End result, C'tan are crippled by the horrible overcosting of monstrous creatures, the lack of a good save, and their mediocre statline and abilities. T7 is good, to be sure, but it still means that Bolters can shoot you to death and larger guns will be a significant problem. Widespread presence of high-strength torrent guns, used for suppressing transports and the like, along with poison and similar effects mean that a 4++ simply does not cut it in this day and age- it wasn't enough for Tyranid MCs when they were rolling FNP or cover, and it isn't enough for a critter that does even less and costs even more.

Flayed Ones

Flayed Ones are awful. Don't use them. Done

Flayed Ones

Wait, wait, what? No, I already did this one. We're not going back. No, seriously, they aren't good. Stop saying they are.

Alright, let's break this down. First of all, Deep Strike and Infiltrate are practically irrelevant because of your lack of Fleet and necessity to bring large numbers of models in order to threaten anything. You will pretty much always be starting a significant distance from the enemy (more than 18") and rarely getting much closer than that. Second, you don't have WS5 nor any kind of special ability in melee- no Rending, no Power Weapon, not even Meltabombs. That means that a lot of targets will be effectively invulnerable to Flayed Ones- things like Dreadnoughts or Terminators with FNP. Three attacks is nice, but by themselves they are not really going to scare anyone when backed by WS4 and S4. Third, you still have that shitty I2 and a 4+ save. That means that everyone is going to go first and you aren't tough enough to really take the hits- remember, each Flayed One costs as much as a Marine, and you're going to lose a lot before you even get to make the charge, and more when the other guy punches you first.

So you're going to lose combat, and without Fearless or something else there's a pretty good chance that you could break- Ld10 only goes so far. And then I2 comes back and bites you in the ass as you are pretty easily run down by most armies and the whole unit wiped out. So if you're charging a pack of Guardsmen and you're at full strength because for some reason they didn't shoot at you? Yes, you'll win, congratulations. But against enemies that aren't dumbtarded you are going to have to chase them for several turns while getting shot and then weather a barrage of attacks before you get to swing with your few remaining guys. Does having eight Flayed Ones sound awesome and like you should win a fight? Guess what, you kill two Marines with that. Their Power Fist alone kills almost that many of you.

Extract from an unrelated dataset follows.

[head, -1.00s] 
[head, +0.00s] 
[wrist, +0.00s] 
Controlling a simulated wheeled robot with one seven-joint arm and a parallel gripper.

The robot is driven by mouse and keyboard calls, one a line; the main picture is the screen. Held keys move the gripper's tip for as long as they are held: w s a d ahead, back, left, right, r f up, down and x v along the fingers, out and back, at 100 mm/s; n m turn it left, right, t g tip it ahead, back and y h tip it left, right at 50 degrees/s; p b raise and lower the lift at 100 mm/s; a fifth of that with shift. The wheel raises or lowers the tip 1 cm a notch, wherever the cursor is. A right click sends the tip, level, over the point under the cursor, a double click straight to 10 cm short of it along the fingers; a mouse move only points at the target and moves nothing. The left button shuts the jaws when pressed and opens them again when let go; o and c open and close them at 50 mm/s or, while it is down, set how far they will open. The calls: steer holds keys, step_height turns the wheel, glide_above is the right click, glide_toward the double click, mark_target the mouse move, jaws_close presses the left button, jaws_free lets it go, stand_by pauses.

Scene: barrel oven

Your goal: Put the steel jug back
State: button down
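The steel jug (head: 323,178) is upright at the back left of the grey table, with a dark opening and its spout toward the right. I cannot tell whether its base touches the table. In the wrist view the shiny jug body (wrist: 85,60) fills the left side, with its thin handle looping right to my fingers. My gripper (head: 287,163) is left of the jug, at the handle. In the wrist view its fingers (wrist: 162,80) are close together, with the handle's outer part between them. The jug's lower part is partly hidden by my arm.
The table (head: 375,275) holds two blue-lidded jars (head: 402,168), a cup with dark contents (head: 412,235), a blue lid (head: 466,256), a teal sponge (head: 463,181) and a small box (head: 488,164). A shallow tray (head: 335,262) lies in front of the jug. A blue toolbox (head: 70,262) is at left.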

Oh, and some people will say "they're a distraction" or that they "take pressure off other units." That isn't how the game works; you pay points to put units in your list, you don't get things for free. Good "distractions" are a threat on their own- my Meltavets or LasPlas or Thunderwolves or Annihilation Barge or Tervigon or Ravager or Purifiers are all "good distractions" because they force the enemy to deal with them or suffer consequences. If the only defense you can muster for a unit is "they might shoot at this instead of a good unit," you should've taken that good unit instead with the points you're wasting. There are better melee threats available in every respect- faster, cheaper, more dangerous. There is absolutely no reason to take Flayed Ones.

Triarch Stalker

Although this guy got tons of press when the codex was first leaked, attention has since slowed to a trickle, mostly held only because of the various attempts at conversions folks have tried. Certainly the lack of a model has been part of what has kept him down, but that can't be everything- 'Nid, SW, DE, and other armies had model-less units that still make big waves in the tournament scene despite the lack.

The truth is that the Stalker, while it has a number of ups, also has a lot of downs. Its gun is pretty excellent and brings a statline that can't be gotten elsewhere- Melta is a big deal, as I'm sure everyone realizes by this point, and AP1 is found only a few other places in the book. However, it's still only one gun with two different fire modes- and that means one glancing hit can put you out of action. It's also quite weak in melee, being a walker without a DCCW- this makes it vulnerable to just getting tied up by five Marines and kept there, unable to shoot, for a long time. They may not hurt it, but if they can keep it occupied that's often enough. This problem is exacerbated by the fact that it has to keep much more towards the front lines than most shooting Dreads do- 24" range on its gun is a world of difference from the 48" on a Rifleman.

The Targeting Relay rule offers to bring some additional utility to it, "marking" a unit that it hits and giving everyone else twin-linked when shooting that target. This makes using your Stalkers early in the shooting turn pretty useful, as they can guarantee that their targets will die, one way or another. It can help bring down squads of infantry as well if you have taken care of the tanks or nearby targets are more important- multiple squads of Warriors, Immortals, Deathmarks, etc, shooting with rerolls can get ugly very quickly. The option to swap for a twin-linked Heavy Gauss Cannon or a Particle Shredder exists, but I'm skeptical of both of them- the Gauss is pretty much strictly worse than the Heat Ray except in terms of range, and frankly your other guns don't have enough range to reach targets beyond the range of the Heat Ray anyways, so I think it's largely wasted. The Shredder is simply bad and shouldn't even be considered.

The Stalker's main role will be adding AV13 saturation to certain types of lists- since it brings a good amount of anti-tank as well as some reasonable anti-infantry (mainly from its twin-linking effect), its presence is not unwelcome. Most other lists, however, will see the somewhat steep price tag and decide to pass, as there are some very strong choices in other slots that are likely to be a bigger draw.